Can summer just be here already? I’ve definitely been in a grilling mood in spite of all the rain we’ve been getting and came across this recipe that I knew would curb my craving for summer.  Like the recipe suggested, I let the barley corn salad cool before eating and although it was good, I think it would be just as good if I left it warm.  Maybe I’ll test out this theory next time, because I will for sure be making this again!

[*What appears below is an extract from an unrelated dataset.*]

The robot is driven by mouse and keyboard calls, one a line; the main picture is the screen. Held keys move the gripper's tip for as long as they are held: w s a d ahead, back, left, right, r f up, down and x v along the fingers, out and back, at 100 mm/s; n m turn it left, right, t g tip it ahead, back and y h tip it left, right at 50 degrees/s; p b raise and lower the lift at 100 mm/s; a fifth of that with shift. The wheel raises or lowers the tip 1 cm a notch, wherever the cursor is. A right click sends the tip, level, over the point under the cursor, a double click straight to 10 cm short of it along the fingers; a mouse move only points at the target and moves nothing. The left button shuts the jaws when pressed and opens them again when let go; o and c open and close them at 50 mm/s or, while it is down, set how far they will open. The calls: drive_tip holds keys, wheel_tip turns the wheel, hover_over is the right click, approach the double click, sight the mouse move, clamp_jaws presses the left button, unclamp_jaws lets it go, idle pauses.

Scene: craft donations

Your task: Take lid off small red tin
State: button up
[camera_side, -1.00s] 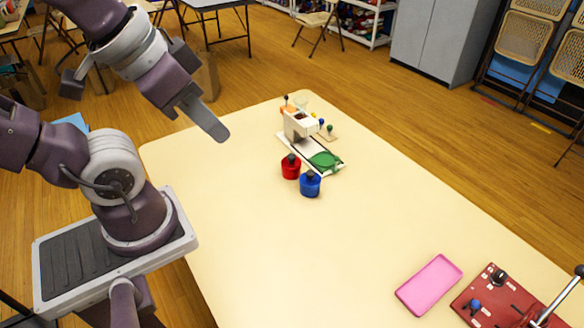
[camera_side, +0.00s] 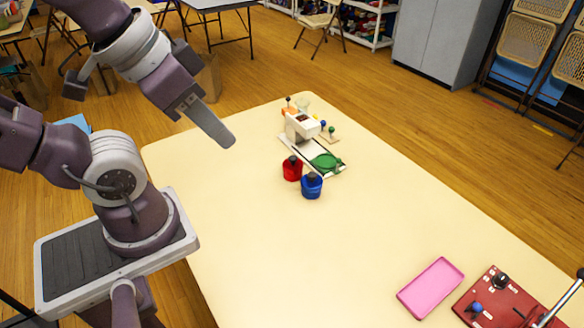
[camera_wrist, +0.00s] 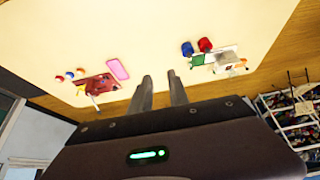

Grilled Chicken with Barley Corn Salad

What you’ll need:

  • 4 chicken breasts
  • 3/4 cup medium barley
  • 2 cups fresh or frozen-then-thawed corn kernels
  • 1-1/2 cups halved cherry tomatoes
  • 1/2 cup minced red onion
  • 4 slices cooked thick or center cut bacon, chopped
  • 1 avocado, chopped
  • salt & pepper

For the Tomato Vinaigrette:

  • 1 cup halved cherry tomatoes
  • 1 clove garlic
  • 3 tbs. extra virgin olive oil
  • 2 tbs. water
  • 1 tbs. red wine vinegar
  • 1 tbs. lemon juice
  • 1 tbs. red onion
  • salt & pepper

What to do:

  • Cook barley with a pinch of salt according to package directions. Drain when barley is tender to make sure all excess water is removed. Place into a large bowl to cool slightly.
  • Make the Tomato Vinaigrette: Combine all vinaigrette ingredients in a food processor or blender, then process until smooth. Place 6 Tablespoons of the vinaigrette into a plastic bag and set the remaining aside. Season both sides of the chicken breasts with salt & pepper, then add it to the bag with the vinaigrette and marinate in the refrigerator while you make the Barley Corn Salad.
  • Stir corn, cherry tomatoes, red onion, and bacon into the cooled barley. Add enough of the reserved tomato vinaigrette to coat and stir well. Gently fold in avocado then season with salt & pepper to taste. Place into the refrigerator (I skipped this step, I just placed avocado slices on top of the chicken before eating).
  • Heat a grill to high and grill chicken for 4-5 minutes a side, or until cooked through. Let chicken rest for 5 minutes off the grill, then divide salads onto plates and top with grilled chicken.

What is your favorite kind of meal to throw on the grill? Happy cooking!